The Youtube channel Hardware Unboxed published a video yesterday taking a look at gaming loading times on PC using NVME PCIE 4.0 SSDs. They performed synthetic benchamrks and then looked at gaming load times for a variety of different drives - PCIE 4.0, PCIE 3.0, SATA SSD, and regular HDDs.
As expected, it confirmed what we all know - there are major bottlenecks that exist on PC when it comes to gaming I/O. Despite the fact that PCIE 3.0+ NVME SSDs offer signficant performance improvements over SATA SSDs, there is effectively zero meaningful improvement in the loading times of games.
You're reaching entirely the wrong conclusion from this.

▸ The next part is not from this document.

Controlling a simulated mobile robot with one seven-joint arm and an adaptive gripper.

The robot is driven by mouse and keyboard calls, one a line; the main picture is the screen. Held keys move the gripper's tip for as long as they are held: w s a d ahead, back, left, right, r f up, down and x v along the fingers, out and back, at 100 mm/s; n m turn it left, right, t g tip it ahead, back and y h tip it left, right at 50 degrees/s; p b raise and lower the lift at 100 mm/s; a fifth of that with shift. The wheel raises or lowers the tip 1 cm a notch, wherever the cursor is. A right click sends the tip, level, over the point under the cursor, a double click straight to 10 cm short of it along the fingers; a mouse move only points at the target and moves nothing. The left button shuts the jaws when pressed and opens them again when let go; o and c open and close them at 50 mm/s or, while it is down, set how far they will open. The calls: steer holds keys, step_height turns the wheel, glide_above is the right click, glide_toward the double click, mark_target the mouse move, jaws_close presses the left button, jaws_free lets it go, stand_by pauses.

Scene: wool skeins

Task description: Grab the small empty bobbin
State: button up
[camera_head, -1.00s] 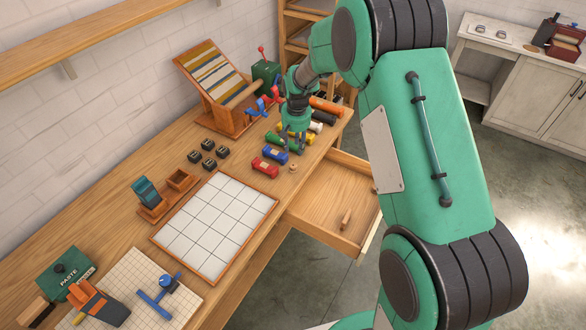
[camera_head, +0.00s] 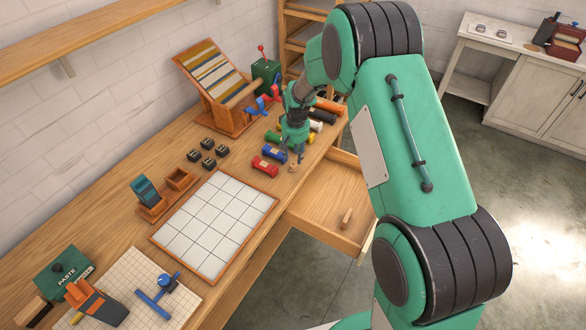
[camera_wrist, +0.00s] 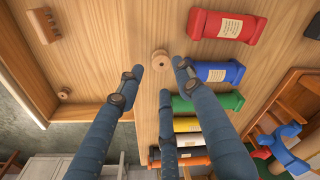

All the data shows is that current games are not built to take advantage of high-performance drives.
That does not mean "major bottlenecks" are preventing NVMe drives from performing faster than SATA drives in a PC.
As an example:
If a game is built for an HDD, it might be considerably easier to build a single-threaded loading system.
That could be all you need with the HDD, as the data is coming in slow enough that there's no advantage to the additional complexity of building a multi-threaded loading system.

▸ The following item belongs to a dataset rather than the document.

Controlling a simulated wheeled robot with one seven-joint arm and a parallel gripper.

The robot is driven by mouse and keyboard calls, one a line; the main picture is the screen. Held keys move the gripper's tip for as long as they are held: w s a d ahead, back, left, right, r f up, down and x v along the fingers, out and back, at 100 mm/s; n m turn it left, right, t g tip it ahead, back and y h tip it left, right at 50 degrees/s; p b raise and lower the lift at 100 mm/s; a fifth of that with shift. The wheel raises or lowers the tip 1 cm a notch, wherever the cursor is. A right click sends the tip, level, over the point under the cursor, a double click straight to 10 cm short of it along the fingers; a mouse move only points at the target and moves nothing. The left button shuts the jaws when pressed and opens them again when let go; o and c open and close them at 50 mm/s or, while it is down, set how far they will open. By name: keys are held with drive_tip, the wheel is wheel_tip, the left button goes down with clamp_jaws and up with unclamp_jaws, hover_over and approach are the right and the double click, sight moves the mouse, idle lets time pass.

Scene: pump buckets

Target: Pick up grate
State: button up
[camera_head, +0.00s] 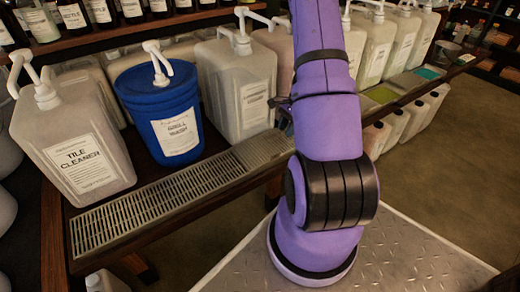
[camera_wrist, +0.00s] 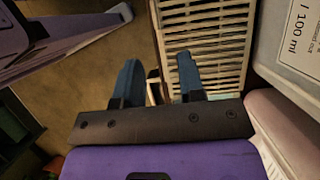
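The grate is a slatted metal drip strip along the front of the wooden shelf. In the head view a long section (camera_head: 150,208) lies below the tile cleaner jug and the blue bucket, and a shorter section (camera_head: 262,150) lies beside my arm. In the wrist view pale grate slats (camera_wrist: 205,32) fill the upper middle. My gripper (camera_wrist: 157,72) has its two blue fingers apart. The right finger overlaps the slats in the picture; the left finger is over the floor side, beyond the grate's left edge. I cannot tell whether either touches. My arm hides the gripper in the head view.
A tile cleaner jug (camera_head: 78,140), a blue bucket (camera_head: 160,108) and a clear jug (camera_head: 236,85) stand behind the grate, all with pumps. In the wrist view a labelled container (camera_wrist: 290,50) is close on the right. Open floor (camera_head: 450,160) lies at right.

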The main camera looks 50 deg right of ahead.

Maybe the single core that loading is running on is only hitting 33% utilization when the data is coming from an HDD.
Adding a SATA SSD will speed up that loading process by eliminating the disk bottleneck.
Load times in this example might speed up by a factor of three, which is a lot quicker than the HDD.
Replacing the SATA SSD with an NVMe SSD would only speed that up very slightly though. Why?
Well, the data transfer rate is much higher, but the bottleneck with the SATA SSD was already the single-threaded loading, not the data transfer rate.
The SATA SSD speeds alone were fast enough that the single-threaded loading is pushing that one CPU core to 100% to achieve the 3x speed-up.
Adding a faster drive doesn't affect how quickly the CPU can decompress that data.
A game built to take advantage of SSDs does not behave this way because the loading will be multi-threaded.
It may be more complex to build, but let's say you develop a multi-threaded loading system which scales linearly with the number of cores.
Now the limit on a 16-core CPU would be a 48x speed-up rather than 3x.
Switching from an HDD to a SATA SSD might be a 5x speed-up rather than 3x now, and switching to NVMe may reach that full 48x speed-up.
In that case, even the 16-core CPU might be holding back a really fast PCIe 4.0 NVMe drive; which is where new APIs and hardware decompression comes in. Instead of using all your CPU cores for the decompression, it's done in hardware which could reach speeds of several-hundred times without breaking a sweat - so you're back to being limited by the drive again.
Another factor in this is that NVMe drives are not always the big speed-up over SATA drives that is claimed.
Sure, large sequential reads might be able to hit 7 GB/s, but small random reads are only reaching 61 MB/s in this test.
That's why we need to move beyond NAND. Optane is a further 4–5x speed-up over typical NVMe drives, reaching almost 300 MB/s in the same test:
Optane DIMMs are many times faster than that too; but cost is prohibitively expensive for consumers right now. It's pro-grade hardware.